I speak today with SMEs and employees in mind. I think that many who own and work in SMEs would accept a tax rise if the extra funds could be used to reduce the national debt and encourage growth. We recognise the need to support people in need, but continued growth of spending on benefits will not support growth within our economy. I also welcome today’s announcement by the Health Minister of a review into mental health overdiagnosis to encourage those on benefits back to work, and SMEs would welcome them.

This Government came in on a manifesto promise of change to support and encourage growth in the economy. There was an opportunity for the Chancellor to make significant changes to simplify the tax system, but these were not taken in this Budget, which certainly did not encourage or support SMEs in investment and growth.

The Budget added further tax burdens to both employees and SMEs. I have three requests for the Minister to take to the Treasury for possible future adjustment to reduce those burdens. The first is to reconsider the student loan freeze on plan 2. Surely this is not a tax; it is simply a repayment process for students who invest in their future. For an economy to grow, we need aspiring individuals who want to work hard and get rewarded by higher salaries. Freezing this limit will reduce their take-home pay further, at a time when they desperately need funds for high housing costs and possibly to raise a family. Will the Chancellor please reconsider this change and remove the freeze? This would help our younger generation to aspire to a working life and not to feel that they are just paying down the country’s debt, from which they have not benefited.

The second request is to take out pension payments from the change to the salary sacrifice scheme. Businesses’ employees are encouraged to sign up to the auto-enrolment scheme, and most do, to help save for the future and to help fund retirement and not be a burden on the state. This change will take a small amount of money away from individuals’ savings and their disposable income, as NIC will be charged on auto-enrolment at 5%, which they and employers cannot avoid. The majority will be above the median salary in the UK. It will bring an additional cost to SMEs employing skilled workers whose salaries are over £40,000. It will also stop employers supporting their staff in saving for the future and increase costs. This does not help productivity or growth.

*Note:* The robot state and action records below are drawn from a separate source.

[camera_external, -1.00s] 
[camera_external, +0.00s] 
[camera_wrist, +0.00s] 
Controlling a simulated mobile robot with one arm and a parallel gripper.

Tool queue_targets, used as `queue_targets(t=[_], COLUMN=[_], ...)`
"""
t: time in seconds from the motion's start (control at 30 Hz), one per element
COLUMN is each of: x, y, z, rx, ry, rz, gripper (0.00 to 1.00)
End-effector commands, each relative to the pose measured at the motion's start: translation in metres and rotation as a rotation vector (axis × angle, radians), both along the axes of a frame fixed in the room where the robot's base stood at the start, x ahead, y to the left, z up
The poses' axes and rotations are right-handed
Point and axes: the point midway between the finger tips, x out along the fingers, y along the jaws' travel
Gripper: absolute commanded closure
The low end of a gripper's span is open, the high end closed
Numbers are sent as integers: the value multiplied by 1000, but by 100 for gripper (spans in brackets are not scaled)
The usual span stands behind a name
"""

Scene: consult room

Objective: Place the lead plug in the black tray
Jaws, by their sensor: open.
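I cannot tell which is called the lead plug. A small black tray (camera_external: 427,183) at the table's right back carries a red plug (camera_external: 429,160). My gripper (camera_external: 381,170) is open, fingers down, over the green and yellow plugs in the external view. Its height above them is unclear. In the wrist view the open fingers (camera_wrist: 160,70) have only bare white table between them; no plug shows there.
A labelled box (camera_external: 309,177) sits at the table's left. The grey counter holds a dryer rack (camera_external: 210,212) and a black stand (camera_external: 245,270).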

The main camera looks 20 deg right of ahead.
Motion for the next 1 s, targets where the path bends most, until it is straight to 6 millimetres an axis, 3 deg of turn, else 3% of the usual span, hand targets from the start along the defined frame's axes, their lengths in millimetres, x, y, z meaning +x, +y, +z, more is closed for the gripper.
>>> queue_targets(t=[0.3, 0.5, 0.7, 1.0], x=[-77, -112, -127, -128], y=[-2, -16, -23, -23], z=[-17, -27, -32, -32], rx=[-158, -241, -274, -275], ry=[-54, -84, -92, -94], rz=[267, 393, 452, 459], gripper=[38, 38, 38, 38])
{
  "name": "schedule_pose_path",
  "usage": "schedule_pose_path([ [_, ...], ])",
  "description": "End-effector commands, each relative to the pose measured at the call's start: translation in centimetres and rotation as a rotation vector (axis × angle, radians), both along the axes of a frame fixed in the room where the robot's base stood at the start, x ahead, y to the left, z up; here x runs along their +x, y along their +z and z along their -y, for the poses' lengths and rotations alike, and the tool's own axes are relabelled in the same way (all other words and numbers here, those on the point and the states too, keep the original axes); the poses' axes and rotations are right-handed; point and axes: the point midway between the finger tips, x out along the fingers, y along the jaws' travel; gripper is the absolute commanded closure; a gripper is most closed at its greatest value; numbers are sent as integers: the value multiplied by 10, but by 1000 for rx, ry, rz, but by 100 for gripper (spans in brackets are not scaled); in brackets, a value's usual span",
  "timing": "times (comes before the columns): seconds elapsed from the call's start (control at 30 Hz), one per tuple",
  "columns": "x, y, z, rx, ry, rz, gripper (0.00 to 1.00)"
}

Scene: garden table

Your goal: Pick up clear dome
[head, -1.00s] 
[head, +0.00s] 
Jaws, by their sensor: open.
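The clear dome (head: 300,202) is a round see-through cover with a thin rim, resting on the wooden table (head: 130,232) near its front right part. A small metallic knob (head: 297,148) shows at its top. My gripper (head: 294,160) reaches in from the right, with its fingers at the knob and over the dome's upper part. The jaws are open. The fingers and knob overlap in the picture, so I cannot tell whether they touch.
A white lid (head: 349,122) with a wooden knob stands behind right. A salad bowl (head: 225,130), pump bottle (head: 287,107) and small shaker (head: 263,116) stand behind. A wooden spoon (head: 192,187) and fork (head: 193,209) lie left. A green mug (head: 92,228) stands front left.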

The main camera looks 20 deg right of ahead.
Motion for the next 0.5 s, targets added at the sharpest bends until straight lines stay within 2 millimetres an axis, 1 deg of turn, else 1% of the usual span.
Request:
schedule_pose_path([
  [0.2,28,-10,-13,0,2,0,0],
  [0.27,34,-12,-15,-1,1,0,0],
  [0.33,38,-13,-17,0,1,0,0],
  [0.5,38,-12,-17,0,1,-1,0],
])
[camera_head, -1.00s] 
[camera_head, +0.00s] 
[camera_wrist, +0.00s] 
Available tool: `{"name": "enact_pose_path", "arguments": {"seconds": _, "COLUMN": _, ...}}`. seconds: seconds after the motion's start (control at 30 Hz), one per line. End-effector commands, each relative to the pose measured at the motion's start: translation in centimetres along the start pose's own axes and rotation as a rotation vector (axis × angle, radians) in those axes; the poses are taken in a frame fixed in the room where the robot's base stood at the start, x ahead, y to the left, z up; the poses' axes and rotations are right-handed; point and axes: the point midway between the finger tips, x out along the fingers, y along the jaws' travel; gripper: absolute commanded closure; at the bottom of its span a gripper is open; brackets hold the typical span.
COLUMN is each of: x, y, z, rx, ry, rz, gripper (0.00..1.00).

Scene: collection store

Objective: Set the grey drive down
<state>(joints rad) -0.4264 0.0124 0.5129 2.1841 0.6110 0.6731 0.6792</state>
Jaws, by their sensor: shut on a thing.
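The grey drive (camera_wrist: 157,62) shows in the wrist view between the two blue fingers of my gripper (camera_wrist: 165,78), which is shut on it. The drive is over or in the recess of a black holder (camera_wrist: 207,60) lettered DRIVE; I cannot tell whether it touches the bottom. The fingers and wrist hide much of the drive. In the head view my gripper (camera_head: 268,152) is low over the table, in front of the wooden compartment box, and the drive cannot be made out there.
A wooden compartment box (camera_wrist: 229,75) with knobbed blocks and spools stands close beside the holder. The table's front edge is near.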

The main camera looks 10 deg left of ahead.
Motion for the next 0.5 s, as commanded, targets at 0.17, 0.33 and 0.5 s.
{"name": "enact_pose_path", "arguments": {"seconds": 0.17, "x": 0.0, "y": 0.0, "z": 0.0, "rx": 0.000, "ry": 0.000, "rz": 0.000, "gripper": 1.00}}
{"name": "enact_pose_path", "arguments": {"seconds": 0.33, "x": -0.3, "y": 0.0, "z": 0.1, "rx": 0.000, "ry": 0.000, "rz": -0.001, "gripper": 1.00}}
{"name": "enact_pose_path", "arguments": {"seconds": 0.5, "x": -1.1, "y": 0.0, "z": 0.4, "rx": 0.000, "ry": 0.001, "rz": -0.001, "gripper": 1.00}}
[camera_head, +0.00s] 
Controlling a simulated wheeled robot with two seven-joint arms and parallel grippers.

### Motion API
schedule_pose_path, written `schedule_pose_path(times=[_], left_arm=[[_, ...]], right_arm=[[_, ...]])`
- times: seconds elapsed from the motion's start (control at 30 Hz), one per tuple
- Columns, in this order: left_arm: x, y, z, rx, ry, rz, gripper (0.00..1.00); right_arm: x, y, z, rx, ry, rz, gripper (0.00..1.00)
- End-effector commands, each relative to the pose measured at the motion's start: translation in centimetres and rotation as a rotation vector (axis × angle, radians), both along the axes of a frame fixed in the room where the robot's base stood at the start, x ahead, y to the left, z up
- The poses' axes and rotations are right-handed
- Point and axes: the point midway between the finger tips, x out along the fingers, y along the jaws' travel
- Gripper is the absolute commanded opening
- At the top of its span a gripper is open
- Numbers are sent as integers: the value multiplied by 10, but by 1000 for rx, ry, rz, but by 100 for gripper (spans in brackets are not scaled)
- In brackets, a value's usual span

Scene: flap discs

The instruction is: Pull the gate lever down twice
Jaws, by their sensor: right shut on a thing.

My final request is for further consideration of the IHT changes to APR and BPR in last year’s Budget. Family businesses and farms welcome the small change for the allowance of £1 million to be kept and transferred to spouses in the future, but it does not go far enough. Further relief is needed to protect family businesses with high asset values, such as land and buildings, that generate low income. Could the Government look again at increasing the limit further or even at a transitional relief—for example, for five years—to allow families to move assets to the next generation or distribute them among family members to reduce the IHT tax burden on assets that do not generate significant income, so that an unsustainable tax bill for these marginally profit-making farms and small businesses that are vital to our economy is not incurred?